Problem = Tally the lines that include "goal". Output the number only.

Robot state and action records =

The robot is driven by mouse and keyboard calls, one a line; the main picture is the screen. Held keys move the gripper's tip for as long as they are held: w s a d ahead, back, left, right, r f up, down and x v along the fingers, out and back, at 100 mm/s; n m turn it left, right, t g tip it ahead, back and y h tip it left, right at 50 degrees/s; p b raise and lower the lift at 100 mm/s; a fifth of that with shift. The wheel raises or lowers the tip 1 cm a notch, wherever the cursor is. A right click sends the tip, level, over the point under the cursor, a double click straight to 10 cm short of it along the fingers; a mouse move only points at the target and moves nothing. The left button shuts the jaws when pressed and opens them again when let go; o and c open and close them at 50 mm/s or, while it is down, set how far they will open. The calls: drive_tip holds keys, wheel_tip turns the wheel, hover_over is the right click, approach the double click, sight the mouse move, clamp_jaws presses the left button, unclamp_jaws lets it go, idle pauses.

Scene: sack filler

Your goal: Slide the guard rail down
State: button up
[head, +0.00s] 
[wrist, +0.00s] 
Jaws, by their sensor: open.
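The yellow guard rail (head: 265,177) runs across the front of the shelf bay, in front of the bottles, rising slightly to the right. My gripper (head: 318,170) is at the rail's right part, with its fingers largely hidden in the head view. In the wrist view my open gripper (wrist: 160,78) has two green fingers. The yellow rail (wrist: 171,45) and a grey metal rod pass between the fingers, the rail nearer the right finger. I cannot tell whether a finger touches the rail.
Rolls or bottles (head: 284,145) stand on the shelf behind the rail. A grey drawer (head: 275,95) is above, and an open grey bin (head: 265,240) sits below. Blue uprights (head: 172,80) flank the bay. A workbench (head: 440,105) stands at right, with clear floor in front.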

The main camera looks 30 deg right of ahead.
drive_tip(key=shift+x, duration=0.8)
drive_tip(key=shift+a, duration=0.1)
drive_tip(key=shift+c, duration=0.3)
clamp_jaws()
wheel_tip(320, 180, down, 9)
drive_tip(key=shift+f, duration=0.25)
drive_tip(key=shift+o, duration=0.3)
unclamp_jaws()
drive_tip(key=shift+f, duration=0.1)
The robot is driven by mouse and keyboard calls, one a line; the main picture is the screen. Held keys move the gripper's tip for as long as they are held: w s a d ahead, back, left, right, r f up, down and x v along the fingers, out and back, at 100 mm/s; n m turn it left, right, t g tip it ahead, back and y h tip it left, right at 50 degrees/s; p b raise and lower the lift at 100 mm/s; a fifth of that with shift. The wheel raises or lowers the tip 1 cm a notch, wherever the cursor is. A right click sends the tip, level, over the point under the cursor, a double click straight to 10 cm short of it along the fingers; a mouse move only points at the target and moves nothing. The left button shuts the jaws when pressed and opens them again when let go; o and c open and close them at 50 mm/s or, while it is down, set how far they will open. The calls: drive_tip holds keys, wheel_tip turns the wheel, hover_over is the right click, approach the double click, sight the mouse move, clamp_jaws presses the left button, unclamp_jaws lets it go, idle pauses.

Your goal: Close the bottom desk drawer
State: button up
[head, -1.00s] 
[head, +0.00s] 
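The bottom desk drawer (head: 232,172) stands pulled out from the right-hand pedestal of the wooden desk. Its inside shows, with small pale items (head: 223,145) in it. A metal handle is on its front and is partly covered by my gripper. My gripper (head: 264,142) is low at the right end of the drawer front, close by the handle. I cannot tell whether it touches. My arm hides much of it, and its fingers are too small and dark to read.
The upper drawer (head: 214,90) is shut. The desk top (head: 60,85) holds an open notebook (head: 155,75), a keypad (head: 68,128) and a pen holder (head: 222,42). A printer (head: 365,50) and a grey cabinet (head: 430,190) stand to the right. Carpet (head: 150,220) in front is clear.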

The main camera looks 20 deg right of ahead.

Exercise solution = 2